**Task to carry out**. Return verbatim the inclusive range of lines running from the line that contains "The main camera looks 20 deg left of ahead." to the line that contains "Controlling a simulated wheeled". Omit every other line.

# START OF Excerpted records

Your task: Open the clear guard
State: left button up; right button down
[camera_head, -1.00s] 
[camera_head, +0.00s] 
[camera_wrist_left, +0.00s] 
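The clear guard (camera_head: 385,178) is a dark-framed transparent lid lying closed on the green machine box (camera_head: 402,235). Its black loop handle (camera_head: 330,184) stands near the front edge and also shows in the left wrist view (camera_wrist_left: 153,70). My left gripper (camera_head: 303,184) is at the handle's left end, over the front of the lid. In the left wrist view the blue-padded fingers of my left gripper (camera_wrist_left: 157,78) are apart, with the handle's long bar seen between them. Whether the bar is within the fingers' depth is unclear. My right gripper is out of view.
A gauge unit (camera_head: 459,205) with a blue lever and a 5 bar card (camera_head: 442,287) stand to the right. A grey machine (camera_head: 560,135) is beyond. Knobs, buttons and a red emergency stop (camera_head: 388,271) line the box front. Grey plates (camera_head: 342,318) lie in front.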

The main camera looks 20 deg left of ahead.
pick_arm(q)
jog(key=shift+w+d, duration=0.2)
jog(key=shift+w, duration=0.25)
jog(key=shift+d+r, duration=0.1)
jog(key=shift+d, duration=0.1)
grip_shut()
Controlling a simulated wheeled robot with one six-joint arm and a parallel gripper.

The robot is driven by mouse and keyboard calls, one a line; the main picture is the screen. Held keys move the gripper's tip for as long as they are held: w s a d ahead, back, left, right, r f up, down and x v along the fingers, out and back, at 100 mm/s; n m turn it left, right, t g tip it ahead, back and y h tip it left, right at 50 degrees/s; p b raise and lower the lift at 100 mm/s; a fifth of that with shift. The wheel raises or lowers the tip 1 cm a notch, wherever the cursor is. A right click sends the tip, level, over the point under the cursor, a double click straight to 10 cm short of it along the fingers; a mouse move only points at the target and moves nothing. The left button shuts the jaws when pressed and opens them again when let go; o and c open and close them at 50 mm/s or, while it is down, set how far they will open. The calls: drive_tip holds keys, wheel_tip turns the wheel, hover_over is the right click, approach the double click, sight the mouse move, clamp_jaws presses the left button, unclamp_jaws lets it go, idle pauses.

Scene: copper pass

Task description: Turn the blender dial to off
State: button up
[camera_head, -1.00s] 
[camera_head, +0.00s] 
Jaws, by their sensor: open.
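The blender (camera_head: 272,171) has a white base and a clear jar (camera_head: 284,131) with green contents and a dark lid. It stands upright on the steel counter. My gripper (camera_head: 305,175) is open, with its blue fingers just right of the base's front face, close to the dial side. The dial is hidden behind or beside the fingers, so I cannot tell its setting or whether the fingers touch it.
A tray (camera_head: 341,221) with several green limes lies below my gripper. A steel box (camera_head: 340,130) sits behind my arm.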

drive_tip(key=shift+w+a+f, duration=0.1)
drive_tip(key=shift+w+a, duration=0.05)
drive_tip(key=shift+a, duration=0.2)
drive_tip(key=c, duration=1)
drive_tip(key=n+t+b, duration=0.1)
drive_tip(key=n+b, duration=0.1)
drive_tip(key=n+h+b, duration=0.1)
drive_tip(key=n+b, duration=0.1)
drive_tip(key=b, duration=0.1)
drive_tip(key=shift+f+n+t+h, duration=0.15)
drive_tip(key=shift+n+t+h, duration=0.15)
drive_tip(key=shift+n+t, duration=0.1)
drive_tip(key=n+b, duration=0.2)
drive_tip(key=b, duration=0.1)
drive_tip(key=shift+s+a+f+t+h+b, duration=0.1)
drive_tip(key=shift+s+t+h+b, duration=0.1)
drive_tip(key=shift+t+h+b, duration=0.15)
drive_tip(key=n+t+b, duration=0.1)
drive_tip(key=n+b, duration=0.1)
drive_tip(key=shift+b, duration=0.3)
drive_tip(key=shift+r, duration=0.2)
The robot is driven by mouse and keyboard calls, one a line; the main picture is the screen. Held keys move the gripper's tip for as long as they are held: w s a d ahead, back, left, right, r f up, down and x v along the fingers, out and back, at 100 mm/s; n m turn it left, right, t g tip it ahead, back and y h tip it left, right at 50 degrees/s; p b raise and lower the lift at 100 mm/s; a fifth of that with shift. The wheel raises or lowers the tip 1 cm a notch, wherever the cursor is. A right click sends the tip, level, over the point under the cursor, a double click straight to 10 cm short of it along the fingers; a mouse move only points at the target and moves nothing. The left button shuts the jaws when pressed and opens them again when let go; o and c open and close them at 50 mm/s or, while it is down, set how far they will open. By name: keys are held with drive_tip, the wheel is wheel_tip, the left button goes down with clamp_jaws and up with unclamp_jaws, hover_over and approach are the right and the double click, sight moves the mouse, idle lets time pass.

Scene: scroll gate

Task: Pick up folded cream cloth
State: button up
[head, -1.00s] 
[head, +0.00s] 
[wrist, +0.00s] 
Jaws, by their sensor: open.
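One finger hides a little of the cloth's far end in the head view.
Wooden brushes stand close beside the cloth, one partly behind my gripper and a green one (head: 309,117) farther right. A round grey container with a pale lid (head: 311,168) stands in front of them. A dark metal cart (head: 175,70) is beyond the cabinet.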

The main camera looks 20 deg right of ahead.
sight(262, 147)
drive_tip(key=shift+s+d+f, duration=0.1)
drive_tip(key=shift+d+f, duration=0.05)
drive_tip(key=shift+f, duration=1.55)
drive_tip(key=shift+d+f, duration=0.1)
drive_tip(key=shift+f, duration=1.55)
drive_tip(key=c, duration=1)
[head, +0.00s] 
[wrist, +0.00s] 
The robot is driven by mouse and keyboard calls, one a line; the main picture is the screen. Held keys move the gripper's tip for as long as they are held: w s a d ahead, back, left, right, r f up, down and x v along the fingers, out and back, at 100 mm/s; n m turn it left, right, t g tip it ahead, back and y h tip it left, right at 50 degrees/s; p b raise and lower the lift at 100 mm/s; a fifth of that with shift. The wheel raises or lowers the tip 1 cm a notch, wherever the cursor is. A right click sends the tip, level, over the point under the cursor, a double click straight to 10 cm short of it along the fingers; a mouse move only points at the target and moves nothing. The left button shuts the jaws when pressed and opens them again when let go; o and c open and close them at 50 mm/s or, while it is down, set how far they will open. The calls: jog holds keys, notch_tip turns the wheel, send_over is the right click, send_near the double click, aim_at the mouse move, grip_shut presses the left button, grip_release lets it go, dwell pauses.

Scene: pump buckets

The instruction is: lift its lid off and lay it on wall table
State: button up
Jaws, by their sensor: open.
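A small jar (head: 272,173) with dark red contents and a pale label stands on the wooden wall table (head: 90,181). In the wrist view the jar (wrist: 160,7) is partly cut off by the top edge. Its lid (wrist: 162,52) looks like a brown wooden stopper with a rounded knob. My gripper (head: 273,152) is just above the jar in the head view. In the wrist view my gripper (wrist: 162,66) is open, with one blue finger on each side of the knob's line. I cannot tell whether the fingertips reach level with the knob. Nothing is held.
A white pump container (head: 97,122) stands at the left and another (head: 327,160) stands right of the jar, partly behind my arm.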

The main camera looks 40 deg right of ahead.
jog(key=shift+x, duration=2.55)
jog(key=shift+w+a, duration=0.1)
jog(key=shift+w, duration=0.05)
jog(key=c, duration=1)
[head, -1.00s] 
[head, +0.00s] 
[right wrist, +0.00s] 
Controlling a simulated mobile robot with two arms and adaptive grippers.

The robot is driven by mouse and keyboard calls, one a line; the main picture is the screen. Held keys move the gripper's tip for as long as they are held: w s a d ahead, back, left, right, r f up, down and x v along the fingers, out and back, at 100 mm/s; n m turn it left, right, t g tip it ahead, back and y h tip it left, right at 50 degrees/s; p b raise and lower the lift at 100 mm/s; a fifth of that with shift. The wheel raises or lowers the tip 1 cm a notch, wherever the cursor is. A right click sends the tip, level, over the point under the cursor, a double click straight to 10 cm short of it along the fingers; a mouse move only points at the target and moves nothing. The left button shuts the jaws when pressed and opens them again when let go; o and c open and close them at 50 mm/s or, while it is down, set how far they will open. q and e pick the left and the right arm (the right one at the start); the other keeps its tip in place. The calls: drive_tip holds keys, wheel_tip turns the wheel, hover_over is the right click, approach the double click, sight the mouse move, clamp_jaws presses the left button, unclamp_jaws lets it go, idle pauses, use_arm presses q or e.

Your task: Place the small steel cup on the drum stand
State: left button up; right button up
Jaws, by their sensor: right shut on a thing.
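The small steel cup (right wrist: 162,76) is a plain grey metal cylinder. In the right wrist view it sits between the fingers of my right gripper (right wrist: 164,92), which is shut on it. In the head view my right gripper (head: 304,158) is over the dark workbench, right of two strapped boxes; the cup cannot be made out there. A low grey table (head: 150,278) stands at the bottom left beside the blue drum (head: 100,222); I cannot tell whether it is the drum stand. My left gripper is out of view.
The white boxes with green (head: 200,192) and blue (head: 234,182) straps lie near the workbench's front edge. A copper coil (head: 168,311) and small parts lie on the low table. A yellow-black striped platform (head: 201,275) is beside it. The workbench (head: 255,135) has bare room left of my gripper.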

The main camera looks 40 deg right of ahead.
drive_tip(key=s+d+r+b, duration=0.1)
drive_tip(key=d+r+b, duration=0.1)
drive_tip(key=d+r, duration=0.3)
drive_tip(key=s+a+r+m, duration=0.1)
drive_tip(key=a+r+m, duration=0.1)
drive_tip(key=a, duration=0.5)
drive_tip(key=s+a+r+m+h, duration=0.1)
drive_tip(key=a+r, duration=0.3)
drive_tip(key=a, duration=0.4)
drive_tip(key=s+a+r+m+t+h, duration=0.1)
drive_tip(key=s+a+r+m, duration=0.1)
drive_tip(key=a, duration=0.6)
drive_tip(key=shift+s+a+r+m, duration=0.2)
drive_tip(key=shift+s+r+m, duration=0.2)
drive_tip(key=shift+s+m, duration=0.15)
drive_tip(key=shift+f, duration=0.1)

# END OF Excerpted records

**Expected output**.
The main camera looks 20 deg left of ahead.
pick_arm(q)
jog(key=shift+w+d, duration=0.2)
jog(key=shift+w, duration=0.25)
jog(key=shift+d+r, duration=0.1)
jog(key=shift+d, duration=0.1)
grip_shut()
Controlling a simulated wheeled robot with one six-joint arm and a parallel gripper.

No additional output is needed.